THE SELF DEFENSE PROBLEM
Today, self defense and protection training is more prolific and available than ever. It seems that on every street corner there’s a school that teaches self defense and in every magazine there’s a new ad every month for the ultimate protection system.
With this market saturation how does the concerned citizen make an informed decision as to what school or instructor offers them the best and most appropriate product?
One area to pay attention to is how the training is structured. More specifically does the instructor have a grasp on, and always keep his material relevant to, the context.
If we are to seek solutions the first thing we have to do is understand the problem.
Most citizens are concerned about the problem of criminal assault and what solutions are the most appropriate for managing this issue.
So with that said, let’s look at the problem of criminal assault and more importantly how training is historically structured.
No criminal wants to get caught or get hurt themselves while carrying out a crime. A criminal will stack the odds in his favor and usually only initiates action when there is a high probability of success. It’s not an issue of ego or a contest of skill with a junkie who’s craving a fix. It’s about getting paid for the professional violent criminal. So some norms in criminal assault that we see repeated time and time again are:
–Attack initiated by surprise
–Range closed by a ruse if surprise cannot be gained
–The presence of a weapon
–The presence of another criminal
On the surface this seems to be a simple paradigm that one would think the training industry would always pay homage to. However for the most part, the training industry has failed to stay honest to the problem. How so? Well let’s look at how most training is structured.
RELEVANCE AND PRIORITY IN TRAINING
To understand where training has failed historically let’s go back and examine our constants in criminal assault.
Attack initiated by surprise
Most training is conducted under circumstances where the trainee is allowed to have equal initiative with his training partner. You know there’s going to be an attack. Consequently you can “prep” yourself and think about what you’re going to do. This can drastically affect the core content of the training.
Range closed by a ruse if surprise cannot be gained
How much training begins with the given technique applied while the student is in the Threat Management stage of a potential confrontation? How much uncertainty is there in a student’s mind when he’s required to apply a technique in training?
Looking at these first two criminal assault “norms” is a student ever doing anything other than rehearsing a technique or waiting to rehearse a technique? Is there any mundane task that the student is required to be engaged in, a split second before he’s required to demonstrate his proficiency?
The presence of a weapon
This is particularly absent in empty hand training. How much of the student’s time is spent working empty hand against weapons versus empty hand to empty hand?
The presence of another criminal
As noted above this is also noticeably absent in most self defense/protection training.

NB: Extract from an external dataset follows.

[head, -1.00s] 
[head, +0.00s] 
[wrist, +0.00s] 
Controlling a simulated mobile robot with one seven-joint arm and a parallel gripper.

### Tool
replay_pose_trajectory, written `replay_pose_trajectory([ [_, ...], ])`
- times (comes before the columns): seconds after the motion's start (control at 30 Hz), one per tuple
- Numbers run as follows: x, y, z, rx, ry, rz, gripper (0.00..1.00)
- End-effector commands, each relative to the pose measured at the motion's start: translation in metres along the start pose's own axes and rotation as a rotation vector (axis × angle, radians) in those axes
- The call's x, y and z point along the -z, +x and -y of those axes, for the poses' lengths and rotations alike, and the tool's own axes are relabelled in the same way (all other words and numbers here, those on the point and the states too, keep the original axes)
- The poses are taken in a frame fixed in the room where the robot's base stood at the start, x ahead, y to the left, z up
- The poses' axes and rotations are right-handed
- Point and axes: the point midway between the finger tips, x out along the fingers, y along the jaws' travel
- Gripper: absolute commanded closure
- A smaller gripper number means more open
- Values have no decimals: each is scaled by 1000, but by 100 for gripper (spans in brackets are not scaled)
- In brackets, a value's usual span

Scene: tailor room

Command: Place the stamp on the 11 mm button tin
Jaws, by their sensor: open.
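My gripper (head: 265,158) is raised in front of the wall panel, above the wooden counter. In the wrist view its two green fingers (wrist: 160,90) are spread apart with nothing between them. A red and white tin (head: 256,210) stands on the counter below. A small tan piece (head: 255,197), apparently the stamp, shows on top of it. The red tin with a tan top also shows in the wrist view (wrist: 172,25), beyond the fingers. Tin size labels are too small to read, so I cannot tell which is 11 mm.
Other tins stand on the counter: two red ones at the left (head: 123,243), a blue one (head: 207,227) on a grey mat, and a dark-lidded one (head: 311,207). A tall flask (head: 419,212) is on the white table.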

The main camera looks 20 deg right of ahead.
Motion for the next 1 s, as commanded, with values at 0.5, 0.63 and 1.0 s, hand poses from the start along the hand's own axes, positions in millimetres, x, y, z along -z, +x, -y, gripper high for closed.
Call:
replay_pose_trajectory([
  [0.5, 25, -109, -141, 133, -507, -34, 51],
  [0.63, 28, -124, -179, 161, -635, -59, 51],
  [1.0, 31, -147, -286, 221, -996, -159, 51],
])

Why? Because multiple opponents and weapons are difficult problems to deal with. Most people who train are enthusiasts. They enjoy it. No one, after a hard day on the job, maybe working for someone they dislike, wants to go participate in something that leaves them feeling dejected and frustrated. So we DO the things we’re GOOD at. And our training devolves into an enjoyable, athletic endeavor that is about as relevant as any other enjoyable, athletic endeavor such as skateboarding or ballroom dancing.
With that said what’s the relevance of holding ourselves to the standard of two rounds in the A-zone at 7 yards in 1.5 seconds from concealment when the criminal is not going to give you a reason to shoot him until he’s right on top of you?
What’s the relevance of standing off at mid-range and swatting at one another with training knives?
What’s the relevance of an extreme close quarter pistol technique that cannot withstand any forward drive by an opponent that is that close?
What’s the relevance of a knife grip that sacrifices strength in favor of maneuverability?
What’s the relevance of seeking an arm bar instead of getting to your feet?
Somebody explain to me how given a limited period of training time, any of these things reflect the context of criminal assault except in the most esoteric way?
So now that we’ve figured out what’s wrong what should the concerned citizen look for in a good trainer or school?
THE SIGNATURES OF GOOD TRAINING
All training, whatever the sub-discipline is should include some concept or model of Awareness and Threat Management, with definitive, real solutions included in the latter.
All training whatever the sub-discipline is should have the core content reflect the reality of unequal initiative and disproportional armament.
All training, whatever the sub-discipline is, should reflect the importance and the value of the other sub-disciplines. If the “gun guy” eschews empty hand training or the “martial artist” says that your gun will only be taken and used against you, look somewhere else.
It’s important that YOU, the concerned citizen get good information and know what to look for.
I’m a fanatic about contextually underscored training. We should always be examining the problem and focus our solutions accurately.
Tactics, I’ve come to realize in the citizen self defense world are more often than not, merely paid lip service to. Most training focuses on technical development of motor skills whether that’s shooting, blade work, or empty hand skills.
After all we must understand the problem, before we can discuss solutions.